Summertime, when the living is at least partly composing..
When I told Davy I was working on a blog post about my newly finished piece, he said “You can call it ‘Rock Music,’ hehehe” (insert Elmer Fudd laugh here). Which I rejected as too on the nose.
It’s a piece for wind ensemble and video, written for the UMaine Symphonic Band upcoming season, and yes, it’s called Slate. And features lots of pictures of slate, movies of splitting slate, slate used for walls, roofs, etc. All kinds of slate (and shale, to be precise).
I realize that just using the word is borderline too trendy. There’s a new home décor store called Slate in Burlington, the town where we spend some summer composing time; there’s the established online magazine, a software program, a network for cryptocurrency, a roadbike model (with a “custom lefty fork”), and a MVMT-brand watch. A lot of people like this word, and the image/style it implies, and so do I.
We surrounded by the stuff here in the Vermont place, with walls and walkways that Dad built around the house all using slate, and the beach pretty much covered in skippable slate pieces that extend out under the lakeshore. When people have visited us in the past, some have actually suggested that I need to use the images around here in a piece, and this summer it finally happened.
I started with the idea of using the various definitions of the rock, and was going to incorporate the actual text in the piece, but eventually decided that would take away from the band’s performance.
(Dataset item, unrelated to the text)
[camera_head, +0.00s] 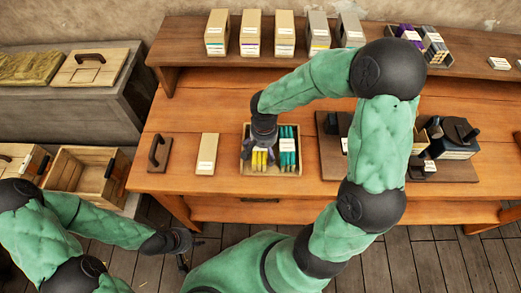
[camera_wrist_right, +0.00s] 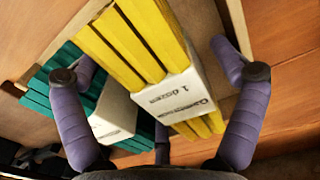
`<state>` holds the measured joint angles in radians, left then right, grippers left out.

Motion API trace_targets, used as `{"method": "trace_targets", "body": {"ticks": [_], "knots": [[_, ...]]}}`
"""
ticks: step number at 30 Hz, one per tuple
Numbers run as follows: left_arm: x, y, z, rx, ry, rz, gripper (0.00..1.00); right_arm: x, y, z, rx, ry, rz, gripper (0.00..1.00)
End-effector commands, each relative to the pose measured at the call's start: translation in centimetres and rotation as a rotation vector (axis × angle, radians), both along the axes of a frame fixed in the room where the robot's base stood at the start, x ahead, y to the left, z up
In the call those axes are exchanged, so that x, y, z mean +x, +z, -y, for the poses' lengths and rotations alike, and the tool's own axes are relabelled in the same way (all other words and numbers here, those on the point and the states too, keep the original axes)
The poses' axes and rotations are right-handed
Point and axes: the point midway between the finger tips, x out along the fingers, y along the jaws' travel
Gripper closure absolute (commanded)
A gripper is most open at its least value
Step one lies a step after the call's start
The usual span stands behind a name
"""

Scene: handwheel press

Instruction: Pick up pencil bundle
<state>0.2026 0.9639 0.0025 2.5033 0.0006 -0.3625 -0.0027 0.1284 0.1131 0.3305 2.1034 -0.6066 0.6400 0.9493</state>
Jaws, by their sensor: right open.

But the definitions certainly wound up organizing the piece into sections, so that showing slate “in use” were contrasted with slate in nature, or slate “up close.” The basic definition, noun only, usually lists the following elements:
________________________________________________
slate
slāt/
noun
a fine-grained gray, green, or bluish metamorphic rock easily split into smooth, flat pieces.
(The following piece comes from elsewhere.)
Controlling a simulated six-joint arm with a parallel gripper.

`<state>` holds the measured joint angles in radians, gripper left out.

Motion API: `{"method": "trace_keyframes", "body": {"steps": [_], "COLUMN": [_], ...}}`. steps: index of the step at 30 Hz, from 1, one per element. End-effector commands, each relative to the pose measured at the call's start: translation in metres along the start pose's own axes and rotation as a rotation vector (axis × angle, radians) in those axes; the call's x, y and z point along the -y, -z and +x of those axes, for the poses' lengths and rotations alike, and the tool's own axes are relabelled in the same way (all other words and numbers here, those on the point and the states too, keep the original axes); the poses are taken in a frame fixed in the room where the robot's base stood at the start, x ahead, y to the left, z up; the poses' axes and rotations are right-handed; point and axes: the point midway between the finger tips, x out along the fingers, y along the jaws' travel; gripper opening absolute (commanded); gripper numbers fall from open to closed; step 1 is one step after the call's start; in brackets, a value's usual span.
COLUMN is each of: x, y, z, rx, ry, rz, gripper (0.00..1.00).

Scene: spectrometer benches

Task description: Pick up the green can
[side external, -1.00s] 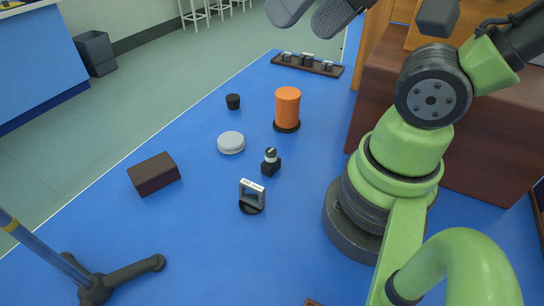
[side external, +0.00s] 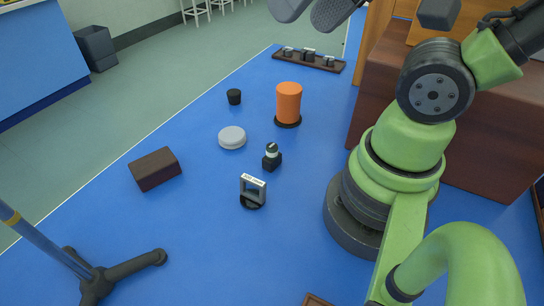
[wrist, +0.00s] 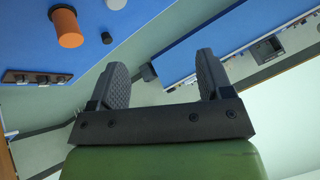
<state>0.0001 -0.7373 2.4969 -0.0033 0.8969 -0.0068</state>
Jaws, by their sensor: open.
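I see no green can in either view. The only can-like thing of that size is an orange cylinder (side external: 288,102) standing upright on a dark round base on the blue surface; it also shows at the upper left of the wrist view (wrist: 67,28). My gripper (side external: 312,10) is at the top edge of the side view, partly cut off, well above the surface and apart from everything. In the wrist view its two dark fingers (wrist: 162,66) are spread wide with nothing between them.
On the blue surface are a small black cylinder (side external: 234,97), a pale disc (side external: 232,138), a brown box (side external: 155,168), a small black mount (side external: 272,160), a grey frame (side external: 252,188) and a dark tray (side external: 308,62). A stand foot (side external: 95,280) is front left; a brown cabinet (side external: 380,75) is right.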

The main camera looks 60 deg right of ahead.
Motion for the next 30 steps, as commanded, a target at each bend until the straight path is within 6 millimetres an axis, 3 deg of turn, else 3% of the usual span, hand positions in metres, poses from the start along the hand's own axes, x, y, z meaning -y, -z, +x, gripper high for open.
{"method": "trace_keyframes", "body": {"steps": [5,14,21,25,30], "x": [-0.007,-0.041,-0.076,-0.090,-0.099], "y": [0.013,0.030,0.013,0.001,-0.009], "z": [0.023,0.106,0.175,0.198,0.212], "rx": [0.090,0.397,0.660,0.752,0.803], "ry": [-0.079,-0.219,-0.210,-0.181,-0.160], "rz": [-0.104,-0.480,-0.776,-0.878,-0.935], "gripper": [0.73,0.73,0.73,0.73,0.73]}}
a flat piece of slate used as roofing material.
a flat piece of slate used for writing on, typically framed in wood, formerly used in schools.
a board showing the identifying details of a take of a motion picture, which is held in front of the camera at its beginning and end.
a small portable computer that accepts input directly onto its screen rather than via a keyboard or mouse; a tablet computer.
a bluish-gray color.
a list of candidates for election to a post or office, typically a group sharing a set of political views.
a range of something offered.
____________________________________________
Some definitions wound up being too specific for an impressionistic piece, so the election slate and the blackboard slate got eliminated pretty quickly. What wound up staying was relatively stately, and this will be especially so when it’s performed at the Collins Center this year in Orono. There will be a large screen above the band, so the slate pieces will be suspended above the players in slowly moving images, almost as a procession.
Obviously, it hasn’t been played yet – I’m working on the parts for the players now. But I made the director, Chris White, a demo of the piece using midi to replace the band (not ideal, true, but potentially helpful). Here’s the opening, using a mix of electronic and fake-wind ensemble sounds.
No splitting rocks in this section – that’s for when the lower brass take over. Hehehe.